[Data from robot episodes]

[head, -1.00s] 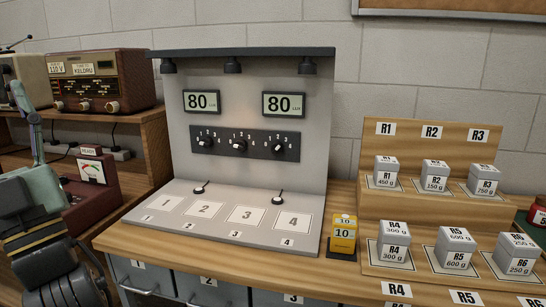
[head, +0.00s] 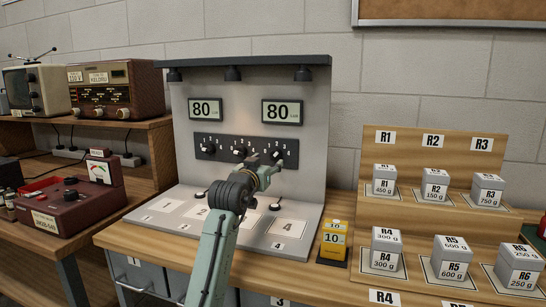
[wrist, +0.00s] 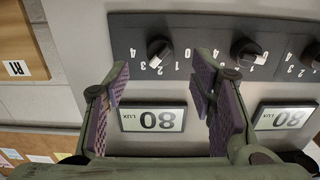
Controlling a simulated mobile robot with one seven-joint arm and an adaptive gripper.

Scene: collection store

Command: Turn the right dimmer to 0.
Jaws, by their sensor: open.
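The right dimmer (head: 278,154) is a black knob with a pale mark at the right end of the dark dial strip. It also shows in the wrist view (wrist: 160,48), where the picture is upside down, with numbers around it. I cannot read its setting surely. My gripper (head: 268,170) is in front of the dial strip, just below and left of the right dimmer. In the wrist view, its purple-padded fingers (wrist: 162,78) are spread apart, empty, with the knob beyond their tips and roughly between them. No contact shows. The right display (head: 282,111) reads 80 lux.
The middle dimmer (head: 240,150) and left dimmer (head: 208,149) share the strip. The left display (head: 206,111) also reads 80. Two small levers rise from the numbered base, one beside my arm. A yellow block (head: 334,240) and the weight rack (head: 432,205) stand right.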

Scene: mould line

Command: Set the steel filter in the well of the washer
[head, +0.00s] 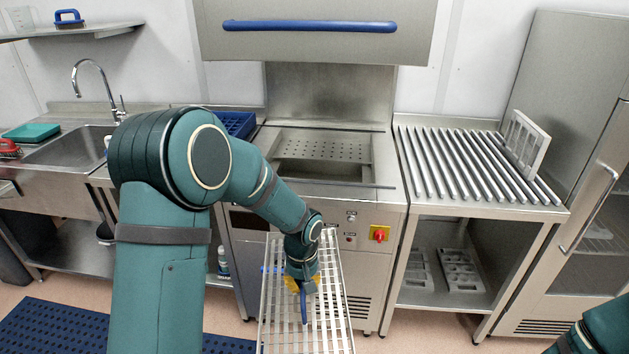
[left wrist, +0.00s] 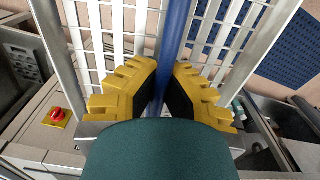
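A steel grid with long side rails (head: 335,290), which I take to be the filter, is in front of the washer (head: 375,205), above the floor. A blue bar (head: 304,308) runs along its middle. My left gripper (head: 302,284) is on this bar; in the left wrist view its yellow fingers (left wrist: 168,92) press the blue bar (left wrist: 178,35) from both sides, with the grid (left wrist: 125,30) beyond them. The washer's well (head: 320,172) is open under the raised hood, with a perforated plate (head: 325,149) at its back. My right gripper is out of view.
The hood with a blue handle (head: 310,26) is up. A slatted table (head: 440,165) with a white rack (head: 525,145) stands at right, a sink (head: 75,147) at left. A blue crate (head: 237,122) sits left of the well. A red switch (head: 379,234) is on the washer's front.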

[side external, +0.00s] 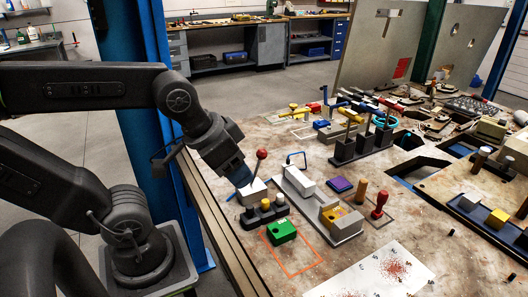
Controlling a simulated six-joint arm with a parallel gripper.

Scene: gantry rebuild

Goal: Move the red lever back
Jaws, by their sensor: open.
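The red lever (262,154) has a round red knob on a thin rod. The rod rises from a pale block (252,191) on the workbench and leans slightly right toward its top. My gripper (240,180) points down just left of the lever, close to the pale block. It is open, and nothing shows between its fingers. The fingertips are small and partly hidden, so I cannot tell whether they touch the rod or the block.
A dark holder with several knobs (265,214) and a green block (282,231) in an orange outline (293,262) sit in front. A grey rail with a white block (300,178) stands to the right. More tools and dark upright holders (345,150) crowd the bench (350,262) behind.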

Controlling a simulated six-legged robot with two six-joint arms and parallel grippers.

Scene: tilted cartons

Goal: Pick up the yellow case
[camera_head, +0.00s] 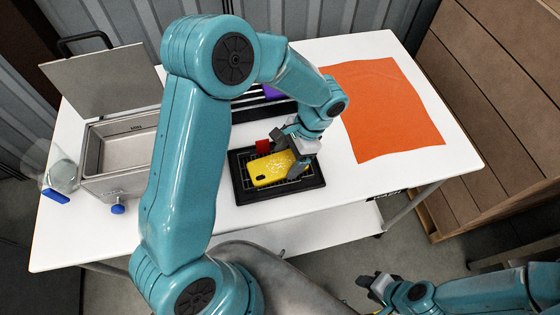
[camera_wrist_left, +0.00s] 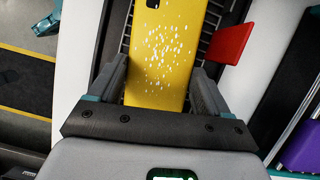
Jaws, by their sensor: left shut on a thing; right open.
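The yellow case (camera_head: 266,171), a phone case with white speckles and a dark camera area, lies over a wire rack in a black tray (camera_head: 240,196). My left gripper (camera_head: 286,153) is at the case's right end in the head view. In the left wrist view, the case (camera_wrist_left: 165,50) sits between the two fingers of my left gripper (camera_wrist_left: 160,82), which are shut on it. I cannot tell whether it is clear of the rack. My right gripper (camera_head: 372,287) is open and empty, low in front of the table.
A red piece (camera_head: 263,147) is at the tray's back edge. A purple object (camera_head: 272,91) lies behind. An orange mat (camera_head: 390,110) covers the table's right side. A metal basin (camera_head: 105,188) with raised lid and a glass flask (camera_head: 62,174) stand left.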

● **EXERCISE AIM**: Tally how many lines of the records hold the word "joint". Answer with the number only.

● **CORRECT RESPONSE**: 3